=== EXERCISE ===
Nothing should be output except the lines from the one containing "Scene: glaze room" through the one containing "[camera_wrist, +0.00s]", both ends included, each repeated exactly.

>>>>>

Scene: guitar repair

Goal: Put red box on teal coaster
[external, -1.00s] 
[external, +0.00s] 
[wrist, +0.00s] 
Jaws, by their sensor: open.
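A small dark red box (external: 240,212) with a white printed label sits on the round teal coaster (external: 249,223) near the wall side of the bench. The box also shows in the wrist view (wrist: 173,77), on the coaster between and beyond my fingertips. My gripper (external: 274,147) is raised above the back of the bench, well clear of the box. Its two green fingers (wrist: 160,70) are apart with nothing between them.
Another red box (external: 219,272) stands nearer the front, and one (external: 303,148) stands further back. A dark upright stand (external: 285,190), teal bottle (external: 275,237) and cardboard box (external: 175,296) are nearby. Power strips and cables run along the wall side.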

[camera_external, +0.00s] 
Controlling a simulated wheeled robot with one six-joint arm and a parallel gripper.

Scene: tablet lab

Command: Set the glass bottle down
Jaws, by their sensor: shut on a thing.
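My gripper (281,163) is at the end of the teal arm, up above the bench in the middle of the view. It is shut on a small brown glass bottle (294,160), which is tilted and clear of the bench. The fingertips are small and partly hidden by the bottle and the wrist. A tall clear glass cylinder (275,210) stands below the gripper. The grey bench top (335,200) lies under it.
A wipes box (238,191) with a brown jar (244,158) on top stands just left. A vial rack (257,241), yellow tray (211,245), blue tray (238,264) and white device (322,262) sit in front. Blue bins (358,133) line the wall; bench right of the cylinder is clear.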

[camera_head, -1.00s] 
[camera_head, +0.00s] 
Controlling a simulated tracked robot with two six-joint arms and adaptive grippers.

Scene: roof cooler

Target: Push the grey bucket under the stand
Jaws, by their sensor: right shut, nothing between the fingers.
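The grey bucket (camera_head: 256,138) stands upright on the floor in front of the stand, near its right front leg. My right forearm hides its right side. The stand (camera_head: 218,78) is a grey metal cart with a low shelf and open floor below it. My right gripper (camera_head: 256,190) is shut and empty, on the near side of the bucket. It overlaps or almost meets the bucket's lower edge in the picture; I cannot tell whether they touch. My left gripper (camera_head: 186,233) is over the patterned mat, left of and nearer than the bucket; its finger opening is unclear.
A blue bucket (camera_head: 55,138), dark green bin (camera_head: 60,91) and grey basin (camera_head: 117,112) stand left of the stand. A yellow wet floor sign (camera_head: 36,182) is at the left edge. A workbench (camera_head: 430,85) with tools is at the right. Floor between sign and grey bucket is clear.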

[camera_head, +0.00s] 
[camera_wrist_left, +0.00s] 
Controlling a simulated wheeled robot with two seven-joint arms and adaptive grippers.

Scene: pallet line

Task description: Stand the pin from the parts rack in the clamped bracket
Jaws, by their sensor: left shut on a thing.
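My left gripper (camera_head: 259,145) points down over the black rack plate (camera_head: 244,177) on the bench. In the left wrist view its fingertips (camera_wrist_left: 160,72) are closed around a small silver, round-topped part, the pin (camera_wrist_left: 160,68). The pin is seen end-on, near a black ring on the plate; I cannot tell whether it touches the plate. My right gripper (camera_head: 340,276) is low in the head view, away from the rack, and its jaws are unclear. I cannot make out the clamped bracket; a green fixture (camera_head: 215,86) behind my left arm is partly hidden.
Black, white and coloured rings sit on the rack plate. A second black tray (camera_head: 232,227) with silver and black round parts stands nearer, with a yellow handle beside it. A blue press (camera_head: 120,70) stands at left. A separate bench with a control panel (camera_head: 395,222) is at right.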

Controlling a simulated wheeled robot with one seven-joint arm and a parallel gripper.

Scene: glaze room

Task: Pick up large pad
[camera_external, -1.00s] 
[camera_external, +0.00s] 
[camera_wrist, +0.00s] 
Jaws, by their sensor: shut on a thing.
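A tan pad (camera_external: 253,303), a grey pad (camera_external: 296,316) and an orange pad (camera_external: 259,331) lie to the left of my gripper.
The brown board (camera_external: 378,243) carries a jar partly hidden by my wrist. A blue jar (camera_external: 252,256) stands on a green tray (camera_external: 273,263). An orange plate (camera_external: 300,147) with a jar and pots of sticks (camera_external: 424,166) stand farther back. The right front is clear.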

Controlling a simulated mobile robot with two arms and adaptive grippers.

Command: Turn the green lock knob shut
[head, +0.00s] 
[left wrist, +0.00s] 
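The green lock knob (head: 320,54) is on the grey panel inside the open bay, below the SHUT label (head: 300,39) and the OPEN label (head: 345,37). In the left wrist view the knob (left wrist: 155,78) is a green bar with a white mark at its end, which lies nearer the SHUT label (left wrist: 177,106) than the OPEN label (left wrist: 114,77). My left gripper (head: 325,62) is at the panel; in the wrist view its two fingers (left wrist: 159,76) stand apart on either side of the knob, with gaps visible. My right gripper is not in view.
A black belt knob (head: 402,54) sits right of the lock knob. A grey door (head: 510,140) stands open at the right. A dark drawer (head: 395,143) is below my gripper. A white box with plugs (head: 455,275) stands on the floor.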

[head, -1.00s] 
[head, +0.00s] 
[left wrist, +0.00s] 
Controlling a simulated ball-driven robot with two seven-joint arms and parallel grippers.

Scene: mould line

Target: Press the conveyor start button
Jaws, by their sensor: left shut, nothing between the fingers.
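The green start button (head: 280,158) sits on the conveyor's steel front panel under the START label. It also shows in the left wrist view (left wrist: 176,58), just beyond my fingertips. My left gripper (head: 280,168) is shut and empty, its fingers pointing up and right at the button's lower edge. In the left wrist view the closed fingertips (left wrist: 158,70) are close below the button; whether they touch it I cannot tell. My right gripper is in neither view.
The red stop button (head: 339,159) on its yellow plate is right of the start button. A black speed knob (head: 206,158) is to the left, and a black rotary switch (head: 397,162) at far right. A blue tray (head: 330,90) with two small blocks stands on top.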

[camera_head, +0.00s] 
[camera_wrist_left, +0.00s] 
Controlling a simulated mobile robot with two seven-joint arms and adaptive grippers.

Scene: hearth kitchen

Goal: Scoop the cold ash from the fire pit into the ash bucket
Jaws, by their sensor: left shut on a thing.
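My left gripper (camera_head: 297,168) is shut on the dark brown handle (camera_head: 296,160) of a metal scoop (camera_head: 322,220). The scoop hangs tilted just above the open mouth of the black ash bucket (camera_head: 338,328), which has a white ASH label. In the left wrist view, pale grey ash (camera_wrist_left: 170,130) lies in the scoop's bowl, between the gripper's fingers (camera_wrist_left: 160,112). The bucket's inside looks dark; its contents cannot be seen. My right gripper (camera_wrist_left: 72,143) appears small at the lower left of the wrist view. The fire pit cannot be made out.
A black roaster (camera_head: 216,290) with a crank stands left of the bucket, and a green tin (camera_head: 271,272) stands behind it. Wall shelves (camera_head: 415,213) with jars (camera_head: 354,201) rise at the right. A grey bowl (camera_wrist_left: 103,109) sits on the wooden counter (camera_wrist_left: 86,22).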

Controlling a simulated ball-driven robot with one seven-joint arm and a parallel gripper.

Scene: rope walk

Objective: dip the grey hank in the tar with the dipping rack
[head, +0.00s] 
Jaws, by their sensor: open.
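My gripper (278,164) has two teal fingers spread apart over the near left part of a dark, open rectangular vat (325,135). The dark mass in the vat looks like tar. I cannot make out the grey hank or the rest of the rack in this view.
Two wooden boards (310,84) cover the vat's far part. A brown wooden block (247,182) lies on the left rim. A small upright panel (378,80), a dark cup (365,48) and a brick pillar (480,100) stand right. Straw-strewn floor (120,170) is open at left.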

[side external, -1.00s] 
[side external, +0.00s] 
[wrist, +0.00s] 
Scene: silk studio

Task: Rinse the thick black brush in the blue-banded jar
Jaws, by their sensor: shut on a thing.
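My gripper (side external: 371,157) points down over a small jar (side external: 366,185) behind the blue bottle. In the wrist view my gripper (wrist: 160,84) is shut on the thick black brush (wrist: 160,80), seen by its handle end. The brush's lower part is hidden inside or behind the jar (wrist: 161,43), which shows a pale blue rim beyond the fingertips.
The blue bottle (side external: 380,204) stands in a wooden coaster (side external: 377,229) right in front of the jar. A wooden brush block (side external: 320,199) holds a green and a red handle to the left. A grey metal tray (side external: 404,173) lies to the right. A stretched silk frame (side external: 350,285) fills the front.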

<<<<<

=== OUTPUT BELOW ===
Scene: glaze room

Task: Pick up large pad
[camera_external, -1.00s] 
[camera_external, +0.00s] 
[camera_wrist, +0.00s] 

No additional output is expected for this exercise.